Tool calls from robot episodes
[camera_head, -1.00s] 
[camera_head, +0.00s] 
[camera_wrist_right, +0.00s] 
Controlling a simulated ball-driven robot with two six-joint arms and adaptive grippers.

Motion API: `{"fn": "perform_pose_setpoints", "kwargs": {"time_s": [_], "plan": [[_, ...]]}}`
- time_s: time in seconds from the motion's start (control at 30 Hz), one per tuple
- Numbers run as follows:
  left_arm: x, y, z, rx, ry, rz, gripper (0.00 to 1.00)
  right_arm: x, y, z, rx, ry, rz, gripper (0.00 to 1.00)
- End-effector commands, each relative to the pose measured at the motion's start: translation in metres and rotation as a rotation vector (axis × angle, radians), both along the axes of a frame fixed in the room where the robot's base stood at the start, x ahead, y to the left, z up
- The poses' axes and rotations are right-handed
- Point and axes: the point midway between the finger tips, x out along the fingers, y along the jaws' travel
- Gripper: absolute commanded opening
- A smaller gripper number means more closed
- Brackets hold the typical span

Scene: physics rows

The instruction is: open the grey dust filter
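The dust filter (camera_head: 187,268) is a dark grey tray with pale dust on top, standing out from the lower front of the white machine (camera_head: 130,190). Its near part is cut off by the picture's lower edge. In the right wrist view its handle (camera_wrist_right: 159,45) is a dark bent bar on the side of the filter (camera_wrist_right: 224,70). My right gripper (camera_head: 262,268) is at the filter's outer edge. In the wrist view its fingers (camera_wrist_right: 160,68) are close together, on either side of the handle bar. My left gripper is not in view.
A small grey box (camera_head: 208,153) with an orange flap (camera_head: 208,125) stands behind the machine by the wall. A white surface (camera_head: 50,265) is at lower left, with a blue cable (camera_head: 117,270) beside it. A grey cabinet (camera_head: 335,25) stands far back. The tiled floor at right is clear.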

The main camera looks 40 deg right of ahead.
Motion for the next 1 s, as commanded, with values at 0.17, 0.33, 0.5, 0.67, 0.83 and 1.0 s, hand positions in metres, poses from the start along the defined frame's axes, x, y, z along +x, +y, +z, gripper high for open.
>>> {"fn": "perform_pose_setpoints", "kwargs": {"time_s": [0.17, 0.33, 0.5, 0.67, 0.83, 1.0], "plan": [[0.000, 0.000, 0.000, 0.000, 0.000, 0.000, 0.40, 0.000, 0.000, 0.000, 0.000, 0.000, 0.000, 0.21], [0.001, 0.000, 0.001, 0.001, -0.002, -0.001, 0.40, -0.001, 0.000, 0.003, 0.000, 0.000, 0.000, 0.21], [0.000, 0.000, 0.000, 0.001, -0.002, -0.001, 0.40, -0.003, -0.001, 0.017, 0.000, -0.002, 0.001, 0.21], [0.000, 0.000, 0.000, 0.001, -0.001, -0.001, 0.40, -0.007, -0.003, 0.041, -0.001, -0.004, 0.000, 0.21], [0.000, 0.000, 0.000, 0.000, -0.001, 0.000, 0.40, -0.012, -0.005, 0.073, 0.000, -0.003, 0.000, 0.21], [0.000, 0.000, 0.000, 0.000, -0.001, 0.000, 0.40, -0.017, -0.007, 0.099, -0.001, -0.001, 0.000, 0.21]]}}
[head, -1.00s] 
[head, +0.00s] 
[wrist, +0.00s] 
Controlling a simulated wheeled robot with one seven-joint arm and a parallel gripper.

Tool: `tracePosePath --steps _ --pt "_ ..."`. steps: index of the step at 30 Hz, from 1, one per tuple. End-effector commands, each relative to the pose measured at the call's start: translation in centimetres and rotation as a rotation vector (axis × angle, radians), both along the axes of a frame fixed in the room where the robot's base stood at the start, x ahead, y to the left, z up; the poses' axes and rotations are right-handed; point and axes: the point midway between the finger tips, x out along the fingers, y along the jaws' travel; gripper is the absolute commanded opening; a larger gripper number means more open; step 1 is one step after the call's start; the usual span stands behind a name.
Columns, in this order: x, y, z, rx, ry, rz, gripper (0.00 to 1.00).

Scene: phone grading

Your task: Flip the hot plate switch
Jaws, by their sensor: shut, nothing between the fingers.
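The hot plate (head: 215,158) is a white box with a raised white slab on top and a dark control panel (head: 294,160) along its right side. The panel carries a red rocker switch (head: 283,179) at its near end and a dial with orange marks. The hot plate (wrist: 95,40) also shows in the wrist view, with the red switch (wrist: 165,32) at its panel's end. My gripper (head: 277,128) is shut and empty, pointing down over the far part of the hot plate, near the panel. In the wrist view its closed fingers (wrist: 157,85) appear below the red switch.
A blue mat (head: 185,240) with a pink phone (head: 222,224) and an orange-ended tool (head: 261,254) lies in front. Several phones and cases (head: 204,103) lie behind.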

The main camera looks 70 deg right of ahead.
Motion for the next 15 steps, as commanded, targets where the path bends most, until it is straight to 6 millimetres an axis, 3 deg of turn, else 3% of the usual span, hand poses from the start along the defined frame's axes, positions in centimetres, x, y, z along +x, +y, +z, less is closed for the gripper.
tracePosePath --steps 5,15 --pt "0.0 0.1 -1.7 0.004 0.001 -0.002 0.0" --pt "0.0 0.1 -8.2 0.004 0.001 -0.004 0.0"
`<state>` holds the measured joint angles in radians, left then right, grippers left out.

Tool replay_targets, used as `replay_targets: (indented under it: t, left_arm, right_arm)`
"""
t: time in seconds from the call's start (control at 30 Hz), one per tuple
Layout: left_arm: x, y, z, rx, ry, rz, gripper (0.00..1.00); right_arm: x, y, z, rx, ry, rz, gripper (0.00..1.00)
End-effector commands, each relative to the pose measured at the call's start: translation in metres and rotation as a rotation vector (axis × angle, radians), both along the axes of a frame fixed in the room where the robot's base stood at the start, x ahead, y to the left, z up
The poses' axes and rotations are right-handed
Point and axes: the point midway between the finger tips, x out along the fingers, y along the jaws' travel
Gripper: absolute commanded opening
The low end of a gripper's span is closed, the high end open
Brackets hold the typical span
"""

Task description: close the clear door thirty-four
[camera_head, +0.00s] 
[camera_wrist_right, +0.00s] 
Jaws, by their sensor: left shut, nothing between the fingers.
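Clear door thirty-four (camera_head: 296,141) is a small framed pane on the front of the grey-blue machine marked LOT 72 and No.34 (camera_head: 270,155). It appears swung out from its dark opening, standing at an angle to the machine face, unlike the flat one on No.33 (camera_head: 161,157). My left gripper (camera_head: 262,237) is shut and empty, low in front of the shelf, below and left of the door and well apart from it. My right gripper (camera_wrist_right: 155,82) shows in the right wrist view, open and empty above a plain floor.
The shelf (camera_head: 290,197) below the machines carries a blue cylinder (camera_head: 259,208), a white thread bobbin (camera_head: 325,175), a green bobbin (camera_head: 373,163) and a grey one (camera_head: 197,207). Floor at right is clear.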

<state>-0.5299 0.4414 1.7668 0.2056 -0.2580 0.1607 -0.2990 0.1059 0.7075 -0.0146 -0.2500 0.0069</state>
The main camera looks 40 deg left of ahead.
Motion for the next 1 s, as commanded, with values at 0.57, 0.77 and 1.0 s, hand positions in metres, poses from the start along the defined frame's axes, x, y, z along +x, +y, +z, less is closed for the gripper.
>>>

§ STATED TASK:
Count each line of the entries that holds the word "joint", then state the total and nothing more.

§ TASK SOLUTION:
3